Aluminium gets the aviation industry off the ground.
Aircraft are a heavy subject indeed. A jumbo jet (Boeing 747-400), for instance, weighs almost 180 tonnes without passengers or cargo. Then another 200 tonnes of cargo and passengers will be added. So, it’s not surprising that a light metal such as aluminium has such a prominent role in the aviation industry.
Among metals, aluminium has many coveted properties. The silvery metal does not rust; it has good conductivity, high flexibility and an unmatched ability to generate heat. In addition, it is essentially 100-percent recyclable.
In addition to aircraft, aluminium is used in components for cars, cargo trucks, rail transport, cargo vessels, cruise ships, engines and automotive bodywork. The low weight, combined with strength and durability, provides lightweight construction that means lower energy consumption during transport.
Aluminium is used in ventilation, wind turbines and building materials. The metal is also commonly used in the food industry for foil, tubes, canned food and beverage cans.
Danubia actively monitors the development of new innovative aluminium products. One of the future challenges in the metal industry is to find lighter and more durable materials.
Aluminium is 100-percent recyclable and can be called a recycling metal.
Eight percent of the earth’s solid surface is composed of aluminium. Pure aluminium can only exist in environments that lack oxygen. The metal easily forms alloys with copper, zinc, magnesium, manganese and silicon.
Alloy EN AW-1050A and -1200
Unalloyed aluminium opens a wide range of industry opportunities. 1200 is used in the manufacture of heat exchangers and is particularly useful for deep drawing. Unalloyed aluminium is characterised by good corrosion-resistance, rigidity and weldability. In addition, it has very good cold formability.

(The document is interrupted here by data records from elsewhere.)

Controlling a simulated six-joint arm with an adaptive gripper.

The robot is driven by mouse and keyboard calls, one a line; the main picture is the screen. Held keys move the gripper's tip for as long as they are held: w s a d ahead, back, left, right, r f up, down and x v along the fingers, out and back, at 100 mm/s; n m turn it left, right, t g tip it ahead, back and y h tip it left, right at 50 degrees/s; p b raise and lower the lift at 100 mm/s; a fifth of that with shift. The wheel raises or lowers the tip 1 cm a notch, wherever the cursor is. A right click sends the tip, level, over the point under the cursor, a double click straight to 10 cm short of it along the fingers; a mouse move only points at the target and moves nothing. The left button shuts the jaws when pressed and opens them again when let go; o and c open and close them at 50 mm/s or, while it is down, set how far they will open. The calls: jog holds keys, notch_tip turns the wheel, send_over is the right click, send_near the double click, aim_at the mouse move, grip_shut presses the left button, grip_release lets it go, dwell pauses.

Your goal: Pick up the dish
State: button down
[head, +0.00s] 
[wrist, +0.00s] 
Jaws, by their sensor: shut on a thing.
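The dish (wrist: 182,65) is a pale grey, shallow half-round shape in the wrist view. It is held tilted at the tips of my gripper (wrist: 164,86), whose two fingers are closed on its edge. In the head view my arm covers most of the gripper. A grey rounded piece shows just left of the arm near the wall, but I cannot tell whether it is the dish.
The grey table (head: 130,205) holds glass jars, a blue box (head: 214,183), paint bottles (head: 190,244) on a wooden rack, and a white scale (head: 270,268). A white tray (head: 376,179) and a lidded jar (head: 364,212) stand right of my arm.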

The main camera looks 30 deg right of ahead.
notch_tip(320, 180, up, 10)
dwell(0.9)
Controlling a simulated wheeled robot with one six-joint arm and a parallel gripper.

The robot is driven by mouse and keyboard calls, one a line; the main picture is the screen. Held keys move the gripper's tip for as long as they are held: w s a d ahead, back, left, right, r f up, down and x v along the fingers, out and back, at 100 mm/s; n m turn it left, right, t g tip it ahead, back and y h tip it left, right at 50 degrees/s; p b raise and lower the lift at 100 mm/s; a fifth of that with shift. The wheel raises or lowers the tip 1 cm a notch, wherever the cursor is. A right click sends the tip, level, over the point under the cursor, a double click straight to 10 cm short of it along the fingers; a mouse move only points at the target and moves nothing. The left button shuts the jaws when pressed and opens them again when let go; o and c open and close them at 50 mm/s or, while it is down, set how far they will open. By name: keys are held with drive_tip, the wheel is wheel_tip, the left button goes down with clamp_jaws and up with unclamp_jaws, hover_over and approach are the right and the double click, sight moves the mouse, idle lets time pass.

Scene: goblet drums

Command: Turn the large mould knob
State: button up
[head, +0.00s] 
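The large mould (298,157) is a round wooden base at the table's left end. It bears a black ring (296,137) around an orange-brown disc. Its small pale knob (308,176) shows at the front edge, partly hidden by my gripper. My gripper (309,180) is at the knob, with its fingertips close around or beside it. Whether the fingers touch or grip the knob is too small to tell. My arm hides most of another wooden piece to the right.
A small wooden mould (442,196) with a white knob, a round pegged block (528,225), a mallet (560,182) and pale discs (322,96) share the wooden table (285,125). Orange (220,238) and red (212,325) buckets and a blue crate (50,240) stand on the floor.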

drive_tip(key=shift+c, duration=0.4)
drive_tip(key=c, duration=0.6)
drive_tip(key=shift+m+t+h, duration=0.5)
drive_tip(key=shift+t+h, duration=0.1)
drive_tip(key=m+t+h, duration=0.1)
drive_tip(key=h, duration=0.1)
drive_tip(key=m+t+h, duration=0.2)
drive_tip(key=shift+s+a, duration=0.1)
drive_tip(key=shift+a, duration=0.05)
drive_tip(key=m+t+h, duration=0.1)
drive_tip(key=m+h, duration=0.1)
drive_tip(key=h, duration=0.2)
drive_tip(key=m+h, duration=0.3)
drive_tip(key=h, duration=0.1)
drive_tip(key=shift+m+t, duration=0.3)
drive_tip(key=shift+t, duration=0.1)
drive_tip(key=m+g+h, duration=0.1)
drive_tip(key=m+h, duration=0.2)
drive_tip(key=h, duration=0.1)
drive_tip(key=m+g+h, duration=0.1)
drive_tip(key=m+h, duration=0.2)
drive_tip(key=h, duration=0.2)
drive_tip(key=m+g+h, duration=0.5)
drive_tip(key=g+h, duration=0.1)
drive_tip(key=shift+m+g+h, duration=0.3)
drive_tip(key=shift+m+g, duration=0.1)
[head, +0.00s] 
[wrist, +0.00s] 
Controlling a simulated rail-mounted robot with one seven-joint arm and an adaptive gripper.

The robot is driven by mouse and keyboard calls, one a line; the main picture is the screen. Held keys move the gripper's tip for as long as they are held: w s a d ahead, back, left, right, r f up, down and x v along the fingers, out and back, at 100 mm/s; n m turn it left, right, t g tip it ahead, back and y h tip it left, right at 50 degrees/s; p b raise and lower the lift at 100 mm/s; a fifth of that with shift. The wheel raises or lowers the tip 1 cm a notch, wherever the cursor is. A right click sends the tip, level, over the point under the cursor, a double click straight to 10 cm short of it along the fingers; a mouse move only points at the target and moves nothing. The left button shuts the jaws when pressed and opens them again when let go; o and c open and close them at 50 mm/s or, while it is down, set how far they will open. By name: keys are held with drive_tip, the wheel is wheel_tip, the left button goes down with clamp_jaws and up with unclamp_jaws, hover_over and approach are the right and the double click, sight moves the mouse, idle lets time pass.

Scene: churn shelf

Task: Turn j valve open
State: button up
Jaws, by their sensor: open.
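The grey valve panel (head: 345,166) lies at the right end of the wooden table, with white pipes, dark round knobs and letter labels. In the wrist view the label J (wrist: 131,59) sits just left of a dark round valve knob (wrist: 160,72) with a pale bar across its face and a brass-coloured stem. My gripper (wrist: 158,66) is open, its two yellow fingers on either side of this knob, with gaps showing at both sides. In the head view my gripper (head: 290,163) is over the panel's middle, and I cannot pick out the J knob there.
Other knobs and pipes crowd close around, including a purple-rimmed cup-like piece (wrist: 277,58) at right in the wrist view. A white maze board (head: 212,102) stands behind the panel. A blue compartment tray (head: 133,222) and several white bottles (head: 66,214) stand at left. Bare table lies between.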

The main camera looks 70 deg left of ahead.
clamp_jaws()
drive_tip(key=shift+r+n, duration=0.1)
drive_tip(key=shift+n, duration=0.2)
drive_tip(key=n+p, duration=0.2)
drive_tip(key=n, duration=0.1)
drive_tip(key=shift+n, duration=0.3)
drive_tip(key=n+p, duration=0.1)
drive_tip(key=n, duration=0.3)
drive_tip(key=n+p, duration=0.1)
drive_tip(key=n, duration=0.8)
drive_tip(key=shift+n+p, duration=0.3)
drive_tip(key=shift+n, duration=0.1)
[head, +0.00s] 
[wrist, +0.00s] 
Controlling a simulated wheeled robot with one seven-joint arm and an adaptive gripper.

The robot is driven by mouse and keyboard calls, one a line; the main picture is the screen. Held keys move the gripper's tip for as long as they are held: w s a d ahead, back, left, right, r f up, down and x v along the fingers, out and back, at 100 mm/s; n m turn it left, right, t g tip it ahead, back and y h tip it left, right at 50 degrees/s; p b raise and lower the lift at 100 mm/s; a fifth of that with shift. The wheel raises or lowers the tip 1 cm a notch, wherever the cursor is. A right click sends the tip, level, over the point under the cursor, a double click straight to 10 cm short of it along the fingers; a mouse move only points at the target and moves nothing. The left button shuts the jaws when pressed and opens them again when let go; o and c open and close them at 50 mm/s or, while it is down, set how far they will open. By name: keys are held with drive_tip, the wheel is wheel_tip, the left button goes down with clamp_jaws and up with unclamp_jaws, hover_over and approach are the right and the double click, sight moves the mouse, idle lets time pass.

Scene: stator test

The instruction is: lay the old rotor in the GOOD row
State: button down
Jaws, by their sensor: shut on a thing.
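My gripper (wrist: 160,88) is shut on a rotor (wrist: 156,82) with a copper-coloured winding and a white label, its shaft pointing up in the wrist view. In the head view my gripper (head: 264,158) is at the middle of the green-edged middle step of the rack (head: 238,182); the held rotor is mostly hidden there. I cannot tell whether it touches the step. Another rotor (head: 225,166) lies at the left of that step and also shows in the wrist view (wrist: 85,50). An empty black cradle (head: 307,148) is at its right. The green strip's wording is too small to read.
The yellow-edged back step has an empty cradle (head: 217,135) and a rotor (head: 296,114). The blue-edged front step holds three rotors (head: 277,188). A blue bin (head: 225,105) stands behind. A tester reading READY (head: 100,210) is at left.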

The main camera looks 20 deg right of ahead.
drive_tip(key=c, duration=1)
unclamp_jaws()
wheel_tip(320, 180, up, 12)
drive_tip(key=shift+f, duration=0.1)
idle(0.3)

Alloy EN AW-3003 and -3103
Manganese alloy grades are used for coated sheet metal, bodywork, packaging, construction and heat exchangers. It essentially offers the same corrosion-resistance, abundance and cold formability as 1050A and 1200. The grade has a higher strength than 1050A and 1200, but basically the same corrosion abilities and cold formability, and good weldability.
Alloy EN AW-5005A
This is a magnesium alloy grade, with good weldability, suitable for decorative anodising. It has higher strength than non-alloy aluminium but essentially the same corrosion-resistant properties and cold formability.
Alloy EN AW-5052, AW-5754 and AW-5083
Magnesium alloy and magnesium/manganese alloy grades with good weldability, high strength and resilience. These are found in the shipbuilding and transport industry and is a suitable material for use in maritime environments, for example, where the alloy demonstrates exceptional corrosion resistance properties.
Alloy EN AW-6060 and AW-6063
Magnesium/silicon alloy grade with properties that make it suitable for extrusion profiles, for decorative anodising. It has good weldability, high strength and good corrosion resistance.
Alloy and AW-6082
Magnesium/silicon alloy that meets high demands for strength and durability. This is less suitable for decorative anodising but features good corrosion resistance and weldability.
Alloy and AW-2014
The properties of copper alloy are beneficial in applications where the risk of corrosion is quite small. The alloys therefore have less corrosion resistance but are suitable for constructions where strength requirements are especially high.
Alloy EN AW-7020
Zinc alloy properties are suitable for structures with high strength requirements. For example, cranes, lifting devices, load-bearing elements in bridges, vehicles and crash barriers. It has a high load-bearing capacity in welded-joints. Zinc alloy should be protected against corrosion.
Alloy EN AW-7075
Zinc/copper-alloy properties are useful for aviation industry applications and in constructions requiring a high strength-to-weight ratio.
As mentioned above, the alloy has high strength but lower corrosion resistance.